Строгость внутренних порядков училища компенсировалась удовольствиями (иногда запретными), организуемыми для себя самими учащимися.
«Юше принесли от Микельса бутербродов, 1/2 фунта шоколаду и целую корзинку бисквитов. Началось действие: мы стали тереть шоколад, послали за молоком, сварили, и мы все пили.
…С прошлого года возникло и распространилось у нас изобретение, которое, не знаю, дошло ли еще до Москвы. Вместо трубки курят папиросы, так эта штука называется. Еще зимой я дивился, глядя, как Пейкер фабриковал их, свертывая трубочки из печатной бумаги и наполняя их табаком. Теперь это усовершенствовали; берут карандаш или вроде того палочку, скатывают на ней пластинку тонкой почтовой бумаги, заклеивают края; потом загибают эту трубочку с одной стороны, наполняют её табаком, загибают снова – и курево готово. Только что завелись папиросы и в продаже в магазине Богосова, в доме Армянской церкви, но у нас только богатые берут оттуда, а прочие продовольствуются самодельщиной. В классе эта манипуляция беспрестанно производится, виноват и я, грешный. Курят в трубу: один увеселяется, а другой караулит».
Случались в училище и серьёзные происшествия, одно из которых подробно описано Победоносцевым.
«В Училище от одного конца спален до другого слышался гул и ропот. В нашем классе этот ропот скоро превратился в нервическое волнение. Вот причина.

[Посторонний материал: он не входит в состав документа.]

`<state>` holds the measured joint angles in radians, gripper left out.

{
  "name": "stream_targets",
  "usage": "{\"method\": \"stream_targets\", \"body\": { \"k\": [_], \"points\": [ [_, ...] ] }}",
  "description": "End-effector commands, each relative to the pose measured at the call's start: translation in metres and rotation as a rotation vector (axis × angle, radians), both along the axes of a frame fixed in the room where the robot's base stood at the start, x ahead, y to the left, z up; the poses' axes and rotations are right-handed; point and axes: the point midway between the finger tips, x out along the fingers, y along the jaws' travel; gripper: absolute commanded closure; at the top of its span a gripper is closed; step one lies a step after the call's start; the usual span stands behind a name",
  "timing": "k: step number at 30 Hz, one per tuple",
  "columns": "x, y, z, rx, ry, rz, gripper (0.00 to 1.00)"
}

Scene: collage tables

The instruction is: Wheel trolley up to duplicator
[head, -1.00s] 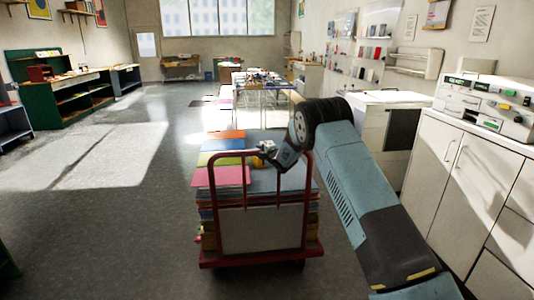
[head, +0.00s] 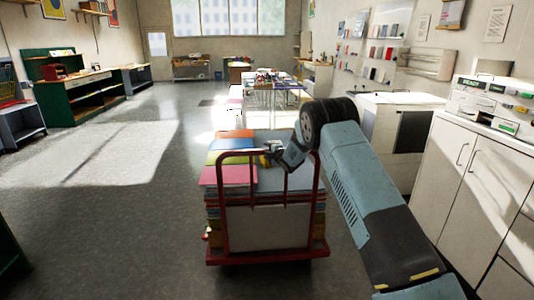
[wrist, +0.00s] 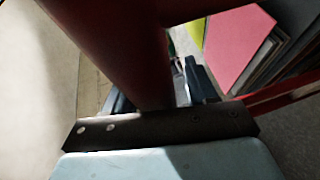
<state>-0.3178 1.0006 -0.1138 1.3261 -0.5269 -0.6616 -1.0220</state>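The trolley (head: 226,259) is a red-framed cart with a tall red handle, standing upright on the floor just ahead of me. It carries stacks of coloured sheets (head: 225,176). My gripper (head: 272,153) is at the top bar of the handle. In the wrist view, the red bar (wrist: 125,45) passes between my dark fingers (wrist: 160,92), which look shut around it; the bar hides part of them. A white machine with green buttons (head: 497,107) sits on the cabinet at right. A white floor unit with a dark panel (head: 378,127) stands beyond it. I cannot tell which is the duplicator.
White cabinets (head: 450,185) line the right side close to my arm. A table with items (head: 262,91) stands ahead, beyond the trolley. Green shelving (head: 65,105) stands at left. The floor (head: 110,200) to the left is open, and a dark green edge shows at lower left.

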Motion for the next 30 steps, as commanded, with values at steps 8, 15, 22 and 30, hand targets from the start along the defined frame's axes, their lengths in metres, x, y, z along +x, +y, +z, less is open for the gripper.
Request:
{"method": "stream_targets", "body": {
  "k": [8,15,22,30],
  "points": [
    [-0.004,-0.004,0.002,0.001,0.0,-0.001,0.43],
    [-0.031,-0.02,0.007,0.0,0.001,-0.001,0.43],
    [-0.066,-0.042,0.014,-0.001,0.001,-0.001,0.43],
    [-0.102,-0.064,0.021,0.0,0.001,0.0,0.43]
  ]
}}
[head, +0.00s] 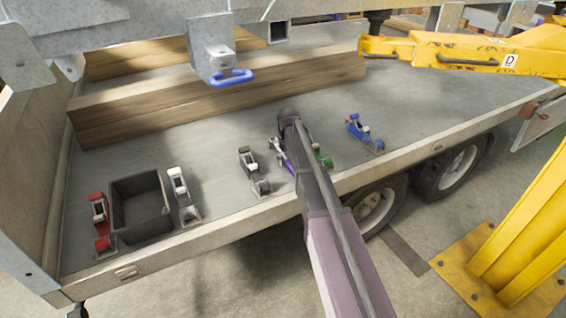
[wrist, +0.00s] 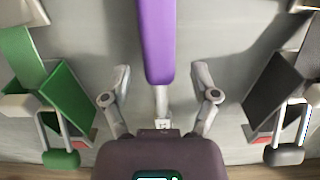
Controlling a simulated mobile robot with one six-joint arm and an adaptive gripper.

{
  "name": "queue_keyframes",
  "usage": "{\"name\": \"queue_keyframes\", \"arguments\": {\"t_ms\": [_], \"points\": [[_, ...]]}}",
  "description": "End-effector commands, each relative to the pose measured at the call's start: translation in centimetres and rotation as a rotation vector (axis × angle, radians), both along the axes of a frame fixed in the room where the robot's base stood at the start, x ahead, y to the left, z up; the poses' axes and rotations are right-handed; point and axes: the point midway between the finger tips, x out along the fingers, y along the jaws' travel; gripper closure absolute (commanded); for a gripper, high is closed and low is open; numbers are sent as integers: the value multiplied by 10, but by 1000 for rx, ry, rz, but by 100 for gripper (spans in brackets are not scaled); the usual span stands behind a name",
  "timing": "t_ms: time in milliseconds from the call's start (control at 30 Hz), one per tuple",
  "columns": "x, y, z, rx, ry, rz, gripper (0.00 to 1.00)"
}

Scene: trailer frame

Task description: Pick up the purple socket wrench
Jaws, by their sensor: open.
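The purple socket wrench (head: 289,166) lies on the grey trailer bed, with its silver head to the upper left and part of its handle hidden behind my arm in the head view. In the wrist view the purple handle of the wrench (wrist: 157,38) runs down from the top edge, and its silver shaft continues toward my gripper's body. My gripper (wrist: 160,72) is open, with one finger on each side of the wrench and a gap on both sides. In the head view my arm hides most of the gripper.
Timber beams (head: 220,88) lie behind.

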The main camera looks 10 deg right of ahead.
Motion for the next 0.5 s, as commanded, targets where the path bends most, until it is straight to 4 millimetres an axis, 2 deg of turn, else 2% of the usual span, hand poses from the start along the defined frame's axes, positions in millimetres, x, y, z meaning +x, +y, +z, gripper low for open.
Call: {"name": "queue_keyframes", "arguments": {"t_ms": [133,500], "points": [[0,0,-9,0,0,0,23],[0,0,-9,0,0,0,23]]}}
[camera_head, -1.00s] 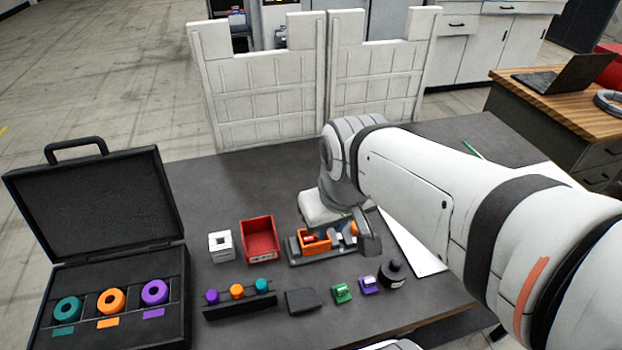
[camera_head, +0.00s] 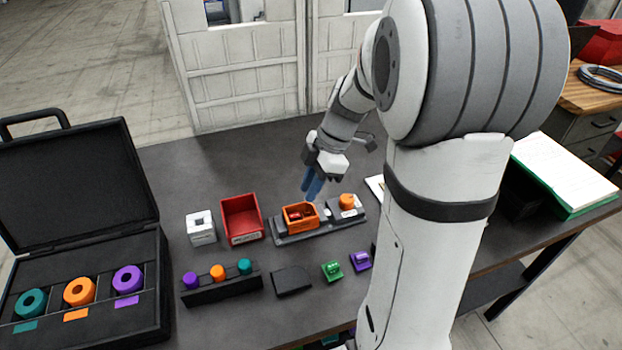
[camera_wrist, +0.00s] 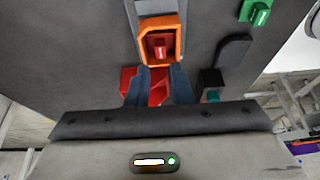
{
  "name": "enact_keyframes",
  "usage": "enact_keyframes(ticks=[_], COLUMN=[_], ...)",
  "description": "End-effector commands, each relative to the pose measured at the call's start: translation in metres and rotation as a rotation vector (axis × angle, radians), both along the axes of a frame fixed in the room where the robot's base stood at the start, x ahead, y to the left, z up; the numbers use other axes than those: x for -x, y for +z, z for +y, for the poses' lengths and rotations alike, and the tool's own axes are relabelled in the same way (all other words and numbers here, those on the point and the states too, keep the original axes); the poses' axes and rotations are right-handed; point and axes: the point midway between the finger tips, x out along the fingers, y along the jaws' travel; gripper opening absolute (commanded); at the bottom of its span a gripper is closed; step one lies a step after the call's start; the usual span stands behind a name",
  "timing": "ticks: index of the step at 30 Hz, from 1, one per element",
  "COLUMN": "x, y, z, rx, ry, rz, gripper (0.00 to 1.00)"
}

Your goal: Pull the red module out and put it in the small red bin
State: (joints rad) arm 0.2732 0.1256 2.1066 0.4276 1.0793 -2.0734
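The red module (camera_head: 296,215) sits inside an orange box-shaped holder (camera_head: 309,222) on a grey fixture. In the wrist view the module (camera_wrist: 160,48) shows inside the orange frame (camera_wrist: 143,42), just beyond the fingertips. My gripper (camera_head: 312,187) has blue fingers pointing down, above and slightly right of the orange holder. In the wrist view its fingers (camera_wrist: 160,74) are apart with nothing held between them; the red behind them is the bin. The small red bin (camera_head: 240,236) stands left of the fixture, open and apparently empty. It shows partly behind the fingers in the wrist view (camera_wrist: 127,78).
An orange knob (camera_head: 347,201) stands at the fixture's right end. A white cube (camera_head: 200,229) is left of the bin. A rack (camera_head: 224,288) with coloured pegs, a dark block (camera_head: 291,279) and green and purple pieces lie in front. An open black case (camera_head: 80,190) is at left.

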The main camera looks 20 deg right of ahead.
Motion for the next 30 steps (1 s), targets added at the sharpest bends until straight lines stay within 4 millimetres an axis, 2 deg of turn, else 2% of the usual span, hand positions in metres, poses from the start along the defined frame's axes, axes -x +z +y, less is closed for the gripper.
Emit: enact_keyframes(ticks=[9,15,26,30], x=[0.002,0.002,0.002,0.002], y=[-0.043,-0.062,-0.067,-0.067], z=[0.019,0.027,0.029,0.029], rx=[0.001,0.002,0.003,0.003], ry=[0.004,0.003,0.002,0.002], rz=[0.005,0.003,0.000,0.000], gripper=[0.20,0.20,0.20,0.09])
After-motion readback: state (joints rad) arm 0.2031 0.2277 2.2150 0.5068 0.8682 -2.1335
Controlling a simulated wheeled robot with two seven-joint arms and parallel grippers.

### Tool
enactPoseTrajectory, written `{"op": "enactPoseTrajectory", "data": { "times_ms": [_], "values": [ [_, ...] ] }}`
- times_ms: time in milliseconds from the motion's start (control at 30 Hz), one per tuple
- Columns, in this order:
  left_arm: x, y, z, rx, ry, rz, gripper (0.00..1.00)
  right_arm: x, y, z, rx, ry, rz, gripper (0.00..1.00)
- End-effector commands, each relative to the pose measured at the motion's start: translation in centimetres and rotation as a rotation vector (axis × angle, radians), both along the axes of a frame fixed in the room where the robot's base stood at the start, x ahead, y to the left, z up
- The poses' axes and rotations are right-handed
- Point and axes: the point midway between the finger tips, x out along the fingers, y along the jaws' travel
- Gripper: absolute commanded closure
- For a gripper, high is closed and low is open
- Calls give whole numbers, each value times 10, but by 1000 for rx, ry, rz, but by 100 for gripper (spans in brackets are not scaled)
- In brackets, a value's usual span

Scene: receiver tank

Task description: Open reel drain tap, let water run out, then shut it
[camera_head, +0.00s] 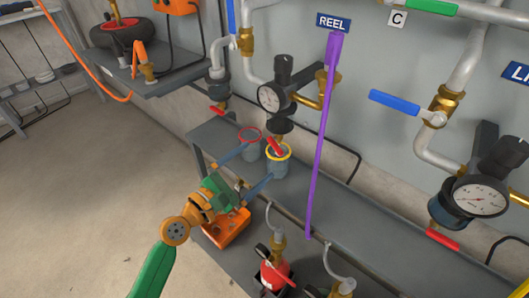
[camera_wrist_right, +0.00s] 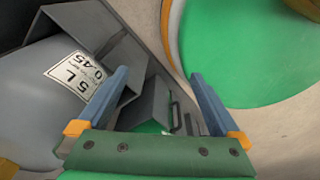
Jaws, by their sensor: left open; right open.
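Below the REEL sign (camera_head: 333,22) hangs a filter unit with a round gauge (camera_head: 268,98). A small red tap handle (camera_head: 274,146) sits under it, tilted, just above a grey cup with a yellow rim (camera_head: 278,163). No running water can be made out. My left gripper (camera_head: 258,163) is open, its two blue-grey fingers pointing at the cups, with nothing seen between them. Whether a finger touches a cup is unclear. My right gripper (camera_wrist_right: 160,75) is open and empty in the right wrist view, before a grey tank with a 5 L label (camera_wrist_right: 78,75).
A grey cup with a red rim (camera_head: 250,148) stands left of the yellow-rimmed one on a grey bench (camera_head: 340,210). A long purple bar (camera_head: 320,140) hangs close on the right. Another red tap (camera_head: 216,110) and a second gauge unit (camera_head: 478,200) flank the area. The left floor is clear.

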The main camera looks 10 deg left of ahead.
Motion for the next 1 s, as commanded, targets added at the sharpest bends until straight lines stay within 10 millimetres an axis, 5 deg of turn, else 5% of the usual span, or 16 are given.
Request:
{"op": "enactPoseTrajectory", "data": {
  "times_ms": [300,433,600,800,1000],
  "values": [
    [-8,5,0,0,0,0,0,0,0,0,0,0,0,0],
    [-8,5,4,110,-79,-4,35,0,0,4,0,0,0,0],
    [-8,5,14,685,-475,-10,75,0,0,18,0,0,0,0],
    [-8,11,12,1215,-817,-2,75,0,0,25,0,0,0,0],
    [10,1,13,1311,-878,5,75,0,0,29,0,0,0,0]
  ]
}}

Прокофьев – солдат, который был в то время дежурным, рассказывал, что сегодня с 8 часов вечера смотритель Кузнецов, собрав в спальни всех солдат, давал им странное приказание. Он будто бы приказывал солдатам ни в чём не слушаться воспитанников. „Не вставайте перед ними, – говорил он. – К чему вы говорите им: «Ваше благородие»? Они мальчишки, щенки, а не дворяне“. Потом, обратившись к Мартынову, которого накануне чуть не прибил Раден, сказал: „А ты дурак, что позволил прибить себя. Вас было трое, болваны! Вам бы схватить его, да и отвалять хорошенько“. Много тому подобных мелочей рассказывал Прокофьев из речи Кузнецова. Эта речь показалась всем нам такою резкою и обидною, она так раздражила всех нас, что мы не могли удержать своего негодования. Бог знает, что представлялось нам; мы собрались в толпу и рассуждали о том, что нам делать. Наконец, положили решительно: писать на другой день письмо к директору, требовать непременно удовлетворения. Подписать всем и действовать решительно. В эту минуту мы готовы были на всё; нам казалось легче потерять многие преимущества и надежды, чем спустить, оставить, простить такую обиду. До такой степени были взволнованы умы, что половина класса не могла спать часу до 4-го ночи. Воспитатель Бушман, дежурный в эту ночь, не мог спать также. Всё говорило, всё кипело.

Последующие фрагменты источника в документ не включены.